Pose expanded the palette immensely, placing several very different Black and Latinx trans characters—all played by trans actors—at the center of its story, and thereby obliterating the binary of “positive” vs. “negative” representation. If Angel was the Chosen One, destined to soar above a painful past, and Elektra was the imperious, ambitious, often cutthroat survivor, then Mj Rodriguez’s Blanca was the hero, a fundamentally generous, nurturing soul who lived to care for the handful of queer and trans street kids who called her “Mother.” Snarky best friends Lulu (Hailie Sahar) and Candy (Angelica Ross) could be harder to love, though a Season 2 story line that culminated in Candy’s murder also helped to explain why each woman developed such a hard, self-protective shell. (Thankfully, on Pose, a character’s death rarely meant their disappearance from the show. Ghosts inhabited every corner of its AIDS-stricken ’80s and ’90s New York.)
Though each character got some time in the spotlight and many individual actors delivered astonishing performances—including Billy Porter, whose portrayal of the gay male ball-scene eminence Pray Tell won him an Emmy in 2019—Pose was ultimately a celebration of community. A deeper, if fictionalized, dive into the same world that Jennie Livingston documented in the 1990 film Paris Is Burning, the show was unflinching in its depiction of the threats that subculture has faced: violence, addiction, body issues, HIV/AIDS, employment discrimination, the perils that can accompany sex work, food and housing insecurity. But it also lavishly recreated the moments of ecstasy they conjured together at DIY parties more fantastical than anything you’d find at the most exclusive Manhattan nightclub. In three seasons that spanned a full decade, we watched these characters lean on each other. Estranged (or worse) from blood relatives who repeatedly let them down, they created in Blanca’s love-filled House of Evangelista their own ideal family.
That community spilled over from the set into the cast and crew’s activism, their public appearances, their relationships with a still-thriving ball culture and, perhaps most influentially, their careers beyond the show. The show’s fashion-forward stars became the highlight of every red carpet, with Porter making a particular splash in everything from capes and gowns to angel wings and (in a gesture of pro-choice solidarity) a suit shaped like a uterus. In May, he came out as HIV-positive with a Hollywood Reporter cover story in which he called Pose “an opportunity to work through the shame [of HIV] and where I have gotten to in this moment.” The show’s cultural politics are more sophisticated than those of the era it’s set in; along with critiquing Madonna’s “Vogue” period, creators Murphy, Brad Falchuk and Steven Canals avoided such appropriation by hiring ballroom legends like Jose Xtravaganza and Leiomy Maldonado as cast members and consultants. Pose, in turn, brought visibility to the community’s present-day struggles. When Layleen Polanco, a young trans woman from the House of Xtravaganza, died in prison, Moore, Ross and Janet Mock showed up at a demonstration to demand answers.

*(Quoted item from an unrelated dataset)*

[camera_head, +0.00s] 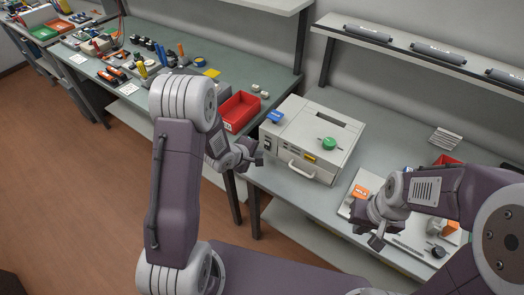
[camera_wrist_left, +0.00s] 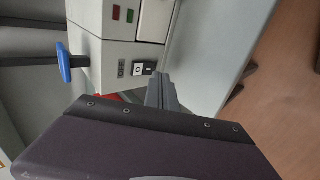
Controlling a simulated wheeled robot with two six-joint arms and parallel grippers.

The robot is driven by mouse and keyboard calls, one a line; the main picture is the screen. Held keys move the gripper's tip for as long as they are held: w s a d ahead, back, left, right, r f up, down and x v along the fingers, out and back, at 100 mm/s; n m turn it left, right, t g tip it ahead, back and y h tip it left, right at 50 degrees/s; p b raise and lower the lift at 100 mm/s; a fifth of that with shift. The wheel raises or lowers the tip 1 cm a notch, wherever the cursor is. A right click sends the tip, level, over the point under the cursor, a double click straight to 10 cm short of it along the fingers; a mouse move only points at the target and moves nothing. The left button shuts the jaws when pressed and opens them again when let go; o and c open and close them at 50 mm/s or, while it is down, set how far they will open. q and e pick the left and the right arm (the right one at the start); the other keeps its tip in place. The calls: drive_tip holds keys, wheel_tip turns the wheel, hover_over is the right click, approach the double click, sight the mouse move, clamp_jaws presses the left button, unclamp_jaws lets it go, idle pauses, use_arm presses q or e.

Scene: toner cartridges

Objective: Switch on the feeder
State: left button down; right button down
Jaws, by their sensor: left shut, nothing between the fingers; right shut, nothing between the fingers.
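The feeder is a beige box (camera_head: 312,140) on the right-hand table, with a green knob (camera_head: 329,143), a blue knob (camera_head: 275,117) and a front handle (camera_head: 301,171). In the left wrist view its panel (camera_wrist_left: 105,45) shows a small black-and-white rocker switch (camera_wrist_left: 144,68), with a red and a green lamp above. The blue knob (camera_wrist_left: 64,62) stands out at the side. My left gripper (camera_head: 259,157) is shut and empty beside the feeder's left front corner. Its fingertips (camera_wrist_left: 160,80) are close to the switch; I cannot tell whether they touch. My right gripper (camera_head: 376,241) is shut and empty over the table's front.
A red bin (camera_head: 240,111) stands on the left table's near end, with tools farther along. A shelf with dark cartridges (camera_head: 438,52) runs above the feeder. An orange-marked item (camera_head: 361,192) and a black knob (camera_head: 438,252) are near my right gripper.

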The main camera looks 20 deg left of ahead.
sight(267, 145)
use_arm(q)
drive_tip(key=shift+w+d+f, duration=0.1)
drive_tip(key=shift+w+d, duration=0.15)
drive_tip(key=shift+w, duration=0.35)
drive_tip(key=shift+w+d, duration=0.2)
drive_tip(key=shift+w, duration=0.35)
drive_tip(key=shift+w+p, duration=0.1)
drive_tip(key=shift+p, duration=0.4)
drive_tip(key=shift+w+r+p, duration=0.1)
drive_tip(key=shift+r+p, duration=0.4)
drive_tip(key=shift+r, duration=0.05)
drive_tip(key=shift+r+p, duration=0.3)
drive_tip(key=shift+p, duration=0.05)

Now that Pose is coming to an end, there’s reason to believe that its legacy of centering queer and trans people of color in popular entertainment will continue. Rodriguez is gearing up to star opposite Maya Rudolph in an Apple TV+ comedy from Parks and Rec vets Alan Yang and Matt Hubbard. Jackson appeared earlier this year on Starz’s American Gods, perfectly cast as one Ms. World. Moore is building a film career, with roles in Queen & Slim and July’s Escape Room sequel. Ross has entered Murphy’s infinite American Horror Story universe. Sahar has a role on Freeform’s The Fosters spin-off, Good Trouble. And Porter is popping up everywhere, from Taylor Swift videos to last month’s That Damn Michael Che to the upcoming Cinderella remake where he’ll play a “genderless” Fairy Godmother. In 2019, Mock—the author and activist who worked as a writer, producer and director of Pose—joined Murphy at Netflix, becoming the first trans woman with an overall studio deal. The volume and variety of these projects is thrilling.

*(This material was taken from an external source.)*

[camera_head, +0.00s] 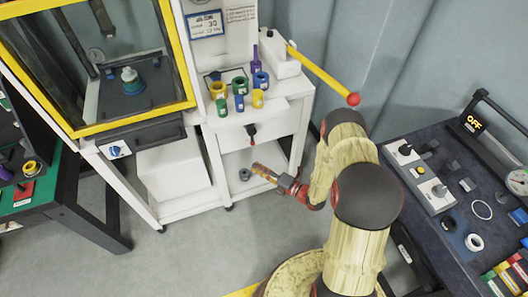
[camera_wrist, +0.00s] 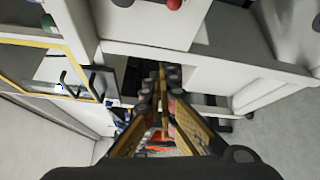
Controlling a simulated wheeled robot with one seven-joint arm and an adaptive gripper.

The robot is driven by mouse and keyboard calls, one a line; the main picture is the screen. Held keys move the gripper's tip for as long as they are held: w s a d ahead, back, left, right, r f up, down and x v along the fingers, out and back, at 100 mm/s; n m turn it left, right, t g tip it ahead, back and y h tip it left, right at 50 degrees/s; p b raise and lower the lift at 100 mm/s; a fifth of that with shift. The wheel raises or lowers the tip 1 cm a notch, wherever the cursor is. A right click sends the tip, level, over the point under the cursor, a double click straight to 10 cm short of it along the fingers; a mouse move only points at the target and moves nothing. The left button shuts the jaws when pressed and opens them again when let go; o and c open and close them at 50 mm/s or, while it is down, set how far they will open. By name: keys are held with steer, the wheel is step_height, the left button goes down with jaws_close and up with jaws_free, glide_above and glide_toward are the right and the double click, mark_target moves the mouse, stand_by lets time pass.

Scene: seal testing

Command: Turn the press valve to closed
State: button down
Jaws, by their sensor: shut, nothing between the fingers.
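A small black handle with a red end (camera_head: 252,130), which looks like the press valve, sits on the front of the white press cabinet (camera_head: 222,146). Its open or closed setting is too small to read. A red rounded part (camera_wrist: 173,4) at the top edge of the wrist view may be the same handle. My gripper (camera_head: 260,170) is below and in front of this handle, apart from it, with its fingers pointing left. The wrist view shows my gripper (camera_wrist: 162,75) with its fingertips together and empty.
Several coloured rings and pots (camera_head: 240,85) stand on the cabinet top. A yellow lever with a red ball (camera_head: 353,99) sticks out to the right. A yellow-framed enclosure (camera_head: 130,120) is at the left, a dark bench (camera_head: 440,225) at the right. Floor in front is clear.

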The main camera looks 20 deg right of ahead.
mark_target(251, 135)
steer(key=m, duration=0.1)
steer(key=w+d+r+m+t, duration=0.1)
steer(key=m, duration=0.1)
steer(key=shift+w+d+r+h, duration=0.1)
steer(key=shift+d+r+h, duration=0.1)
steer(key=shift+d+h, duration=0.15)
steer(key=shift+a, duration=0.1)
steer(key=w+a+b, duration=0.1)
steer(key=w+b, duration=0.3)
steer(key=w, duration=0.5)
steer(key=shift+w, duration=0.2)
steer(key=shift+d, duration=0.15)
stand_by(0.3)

Even more encouraging is the way Pose’s influence has rippled throughout the industry. Ball culture has become pop culture, in reality competitions like HBO Max’s Legendary and films like the just-released Port Authority. That movie’s star, Leyna Bloom, who also played a role on the final season of Pose, will also appear this summer as the first Black and first Asian openly trans woman in a Sports Illustrated Swimsuit Issue. In the years since Pose’s 2018 debut, we’ve seen more and more trans actors—Hunter Schafer, Patti Harrison, Brian Michael Smith, Josie Totah, Eve Lindley, Leo Sheng, Logan Rozos—in complex, specific roles that neither avoid nor fixate on their characters’ gender identity.
Of course, one show could never entirely fix an entertainment industry that still too often stereotypes queer and nonwhite characters, and one whose earnest efforts at trans inclusion began less than a decade ago. There is still plenty of work to be done when it comes to intersectional depictions of the LGBTQ community in pop culture; the need for more trans creators with broad platforms and more stories about trans men is real. But to the extent that Hollywood is finally learning that trans people—and trans communities—contain multitudes, Pose deserves much of the credit.